The heat of the cylinder itself assists this process; so that in order to produce a tolerably perfect vacuum, it was found necessary to introduce a quantity of condensing water, sufficient to reduce the temperature of the water in the cylinder lower than 100°, and consequently to cool the cylinder itself to that temperature. Under these circumstances, the descent of the piston was found to suffer very little resistance from any vapour within the cylinder: but then on the subsequent ascent, an immense waste of steam ensued; for the steam, on being admitted under the piston, was immediately condensed by the cold cylinder and water of condensation, and this continued until the cylinder became again heated up to 212°, to which point the whole cylinder should be heated before the ascent could be completed. Here, then, was an obvious and an extensive cause of the waste of heat. At every descent of the piston, the cylinder should be cooled below 100°; and at every ascent it should be again heated to 212°. It, therefore, became a question whether the force gained by the increased perfection of the vacuum was adequate to the waste of fuel in producing the vacuum; and it was found, on the whole, more profitable not to cool the cylinder to so low a temperature, and consequently to work with a very imperfect vacuum, and a diminished power.

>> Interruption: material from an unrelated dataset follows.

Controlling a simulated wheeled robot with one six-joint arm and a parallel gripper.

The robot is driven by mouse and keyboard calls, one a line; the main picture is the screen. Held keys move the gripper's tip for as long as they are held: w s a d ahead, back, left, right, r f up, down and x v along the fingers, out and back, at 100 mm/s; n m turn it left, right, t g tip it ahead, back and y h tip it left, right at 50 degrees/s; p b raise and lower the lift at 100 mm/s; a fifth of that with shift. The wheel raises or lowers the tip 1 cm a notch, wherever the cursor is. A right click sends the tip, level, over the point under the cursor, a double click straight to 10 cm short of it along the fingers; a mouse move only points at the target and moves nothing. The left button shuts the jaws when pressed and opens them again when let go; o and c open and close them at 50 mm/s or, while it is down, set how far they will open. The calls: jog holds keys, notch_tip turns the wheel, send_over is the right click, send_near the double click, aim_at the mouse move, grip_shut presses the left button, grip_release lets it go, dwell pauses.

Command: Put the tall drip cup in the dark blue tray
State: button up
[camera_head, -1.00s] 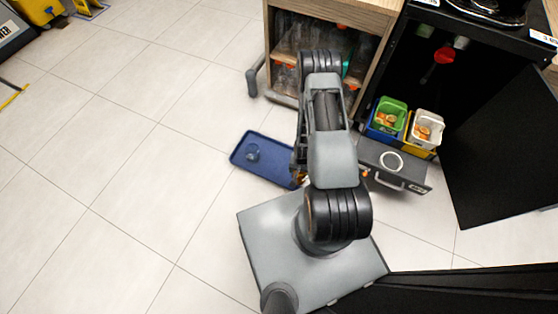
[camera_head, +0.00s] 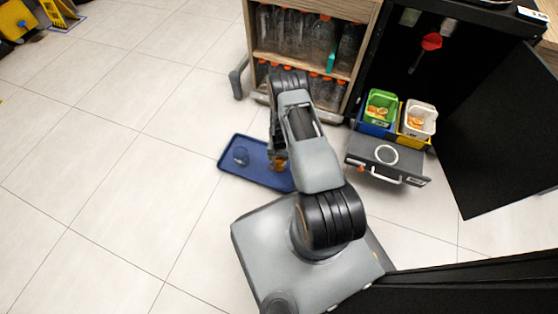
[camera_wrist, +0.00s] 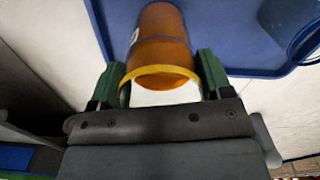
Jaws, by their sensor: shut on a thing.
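The tall drip cup (camera_wrist: 160,40) is amber with a yellow rim, its rim end toward the wrist camera. My gripper (camera_wrist: 161,76) is shut on it, one green finger at each side. In the wrist view the cup overlaps the dark blue tray (camera_wrist: 225,25); whether it touches the tray I cannot tell. In the head view the tray (camera_head: 232,168) lies on the floor, and a bit of the amber cup (camera_head: 280,164) shows at its right part, mostly hidden by my arm.
A wooden shelf unit (camera_head: 262,50) with bottles stands behind the tray. Right of my arm are a grey drawer (camera_head: 388,160) and green (camera_head: 379,106) and white (camera_head: 419,118) bins. The floor left of the tray is clear.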

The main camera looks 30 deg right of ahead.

Watt, therefore, found the engine involved in this dilemma: either much or little condensation-water must be used. If much were used, the vacuum would be perfect; but then the cylinder would be cooled, and would entail an extensive waste of fuel in heating it. If little were used, a vapour would remain, which would resist the descent of the piston, and rob the atmosphere of a part of its power. The great problem then pressed itself on his attention, to condense the steam without cooling the cylinder.

From the small quantity of water in the form of steam which filled the cylinder, and the large quantity of injected water to which this communicated heat, Watt was led to inquire what proportion the bulk of water in the liquid state bore to its bulk in the vaporous state; and also what proportion subsisted between the heat which it contained in these two states. He found by experiment that a cubic inch of water formed about a cubic foot of steam; and that the cubic foot of steam contained as much heat as would raise a cubic inch of water to about 1000°. (15.) This gave him some surprise, as the thermometer indicated the same temperature, 212°, for both the steam and the water from which it was raised. What then became of all the additional heat which was contained in the steam, and not indicated by the thermometer? Watt concluded that this heat must be in some way engaged in maintaining the water in its new form.

Struck with the singularity of this circumstance, he communicated it to Dr. Black, who then explained to Watt his doctrine of latent heat, which he had been teaching for a short time before that, but of which Watt had not previously heard; and thus, says Watt, "I stumbled upon one of the material facts on which that theory is founded."

(47.) Watt now gave his whole mind to the discovery of a method of "condensing the steam without cooling the cylinder." The idea occurred to him of providing a vessel separate from the cylinder, in which a constant vacuum might be sustained. If a communication could be opened between the cylinder and this vessel, the steam, by its expansive property, would rush from the cylinder to this vessel, where, being exposed to cold, it would be immediately condensed, the cylinder meanwhile being sustained at the temperature of 212°.

This happy conception formed the first step of that brilliant career which has immortalized the name of Watt, and which has spread his fame to the very skirts of civilization. He states, that the moment the notion of "separate condensation" struck him, all the other details of his improved engine followed in rapid and immediate succession, so that in the course of a day his invention was so complete that he proceeded to submit it to experiment.

His first notion was, as we have stated, to provide a separate vessel, called a condenser, having a pipe or tube communicating with the cylinder. This condenser he proposed to keep cold by being immersed in a cistern of cold water, and by providing a jet of cold water to play within it. When the communication with the cylinder is opened, the steam, rushing into the condenser, is immediately condensed by the jet and the cold surface. But here a difficulty presented itself, viz. how to dispose of the condensing water, and condensed steam, which would collect in the bottom of the condenser. But besides this, a quantity of air or permanent uncondensible gas would collect from various sources. Water in its ordinary state always holds more or less air in combination with it: the air thus combined with the water in the boiler passes through the tubes and cylinder with the steam, and would collect in the condenser. Air also would enter in combination with the condensing water, which would be set free by the heat it would receive from admixture with the steam. The air proceeding from these sources would, as Watt foresaw, accumulate in the condenser, even though the water might be withdrawn from it, and would at length resist the descent of the piston. To remedy this he proposed to form a communication between the bottom of the condenser and a pump which he called the AIR PUMP, so that the water and air which might be collected in the condenser would be drawn off; and it was easy to see how this pump could be worked by the machine itself. This constituted the second great step in the invention.